The exercise: Answer with a single number: the count of lines that hold "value".

Data segment:

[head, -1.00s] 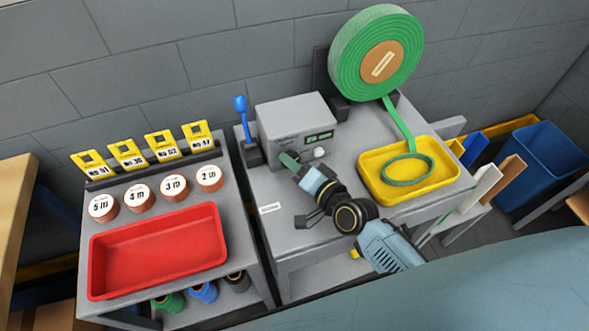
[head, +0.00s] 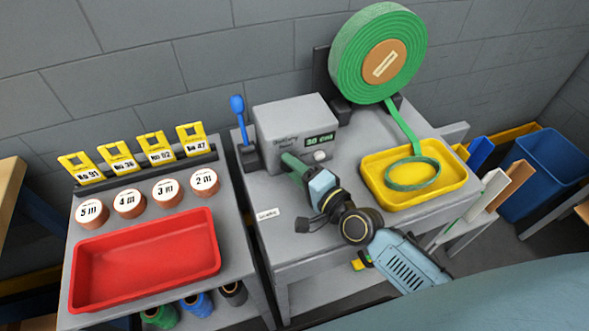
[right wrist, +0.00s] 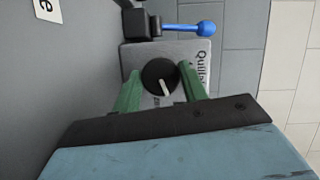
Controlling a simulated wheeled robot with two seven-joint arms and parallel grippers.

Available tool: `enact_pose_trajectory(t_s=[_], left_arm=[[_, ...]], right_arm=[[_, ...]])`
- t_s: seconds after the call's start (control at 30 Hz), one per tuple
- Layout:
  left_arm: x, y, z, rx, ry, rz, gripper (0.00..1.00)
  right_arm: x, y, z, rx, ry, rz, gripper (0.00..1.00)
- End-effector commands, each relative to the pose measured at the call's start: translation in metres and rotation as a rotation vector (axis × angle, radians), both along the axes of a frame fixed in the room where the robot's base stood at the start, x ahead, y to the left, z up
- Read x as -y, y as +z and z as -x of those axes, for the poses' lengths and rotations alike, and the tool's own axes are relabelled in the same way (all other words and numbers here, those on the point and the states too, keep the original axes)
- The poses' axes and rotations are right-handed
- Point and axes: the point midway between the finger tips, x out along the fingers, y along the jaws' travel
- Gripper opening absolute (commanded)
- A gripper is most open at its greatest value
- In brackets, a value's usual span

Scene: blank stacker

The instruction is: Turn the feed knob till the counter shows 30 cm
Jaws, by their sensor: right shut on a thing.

Written answer: 2